Judge Taranto agreed with the district court’s findings that “about 6 to 8 mg/mL of a tonicity regulating agent” covers 9 mg/ml of sodium chloride in Hospira’s composition (“the evidence supported a finding that “about 8” encompasses 9, considering the purpose of the upper limit.”):
Dr. Elder explained the purpose of both ends of the claim range—to avoid hypertonicity of the solution (which would lead to cell shrinkage) and to avoid hypotonicity of the solution (which would lead to cell swelling) and thereby achieve isotonicity, which is the stated goal of Hospira’s inclusion of sodium chloride. J.A. 156–58. And he explained why it was clear that a “physiologically acceptable” concentration would include concentrations as high as 9 mg/mL, there being nothing critical to the exact numbers in the claimed range given the purposes of the upper and lower limits.
Other points of the affirmance looked at the issues of (A) what is the relevant comparison pertaining to the metal complexing agent: “Hospira’s argument is that the analysis should have focused entirely on the characteristics of the composition that Hospira was likely to sell, not on what compositions the ANDA, if approved, would allow Hospira to market.” And (B) what is and what is not the pH lowering agent: “Hospira argues that the trial court improperly accepted Par’s counting not just hy-drochloric acid but also citric acid as a pH lowering agent.
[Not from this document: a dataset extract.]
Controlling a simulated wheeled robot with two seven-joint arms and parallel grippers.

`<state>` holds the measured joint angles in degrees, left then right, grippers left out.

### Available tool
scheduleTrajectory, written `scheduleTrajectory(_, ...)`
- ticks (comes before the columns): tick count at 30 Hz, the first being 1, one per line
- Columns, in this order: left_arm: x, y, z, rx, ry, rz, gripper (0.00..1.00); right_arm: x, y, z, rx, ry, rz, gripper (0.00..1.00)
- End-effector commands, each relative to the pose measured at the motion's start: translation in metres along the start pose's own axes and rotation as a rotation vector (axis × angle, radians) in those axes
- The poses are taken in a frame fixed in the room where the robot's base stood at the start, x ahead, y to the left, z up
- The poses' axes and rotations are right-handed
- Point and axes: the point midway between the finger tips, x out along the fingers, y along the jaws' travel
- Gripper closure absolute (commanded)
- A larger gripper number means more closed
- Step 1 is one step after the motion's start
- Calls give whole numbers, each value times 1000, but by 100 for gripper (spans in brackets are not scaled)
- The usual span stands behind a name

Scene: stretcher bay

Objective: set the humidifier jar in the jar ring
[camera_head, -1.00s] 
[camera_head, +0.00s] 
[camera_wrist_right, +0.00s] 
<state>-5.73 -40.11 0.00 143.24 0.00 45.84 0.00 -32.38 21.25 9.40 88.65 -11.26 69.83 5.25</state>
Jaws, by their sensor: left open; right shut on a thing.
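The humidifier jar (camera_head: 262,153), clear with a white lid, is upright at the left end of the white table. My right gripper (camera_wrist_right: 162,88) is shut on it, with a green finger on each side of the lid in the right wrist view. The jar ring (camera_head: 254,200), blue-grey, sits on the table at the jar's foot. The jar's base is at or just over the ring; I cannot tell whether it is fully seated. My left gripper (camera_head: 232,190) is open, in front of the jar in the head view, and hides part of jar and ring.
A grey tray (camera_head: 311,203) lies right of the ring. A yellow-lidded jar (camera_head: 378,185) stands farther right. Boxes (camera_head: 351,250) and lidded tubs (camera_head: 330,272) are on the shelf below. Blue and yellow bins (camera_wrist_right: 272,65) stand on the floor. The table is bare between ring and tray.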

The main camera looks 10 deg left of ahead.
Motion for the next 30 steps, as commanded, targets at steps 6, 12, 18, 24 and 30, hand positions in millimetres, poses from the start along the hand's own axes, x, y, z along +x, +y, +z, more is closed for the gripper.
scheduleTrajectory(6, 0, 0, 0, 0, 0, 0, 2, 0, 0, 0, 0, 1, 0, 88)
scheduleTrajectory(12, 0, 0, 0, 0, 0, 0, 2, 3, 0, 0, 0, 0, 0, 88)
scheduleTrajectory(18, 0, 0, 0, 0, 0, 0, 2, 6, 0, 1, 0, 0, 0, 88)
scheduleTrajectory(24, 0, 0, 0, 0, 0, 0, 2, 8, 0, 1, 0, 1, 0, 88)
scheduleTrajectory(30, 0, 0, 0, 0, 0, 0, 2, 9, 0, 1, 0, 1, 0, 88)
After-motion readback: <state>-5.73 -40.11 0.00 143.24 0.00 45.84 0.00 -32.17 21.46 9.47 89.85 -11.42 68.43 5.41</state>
Hospira contends that citric acid—specifically, the citric acid that remains after subtracting the amount that serves as a transition metal complexing agent—cannot be a pH lowering agent because it is already included in the buffer system that counts toward meeting the claim limitation re-quiring a certain amount of pH raising agent.”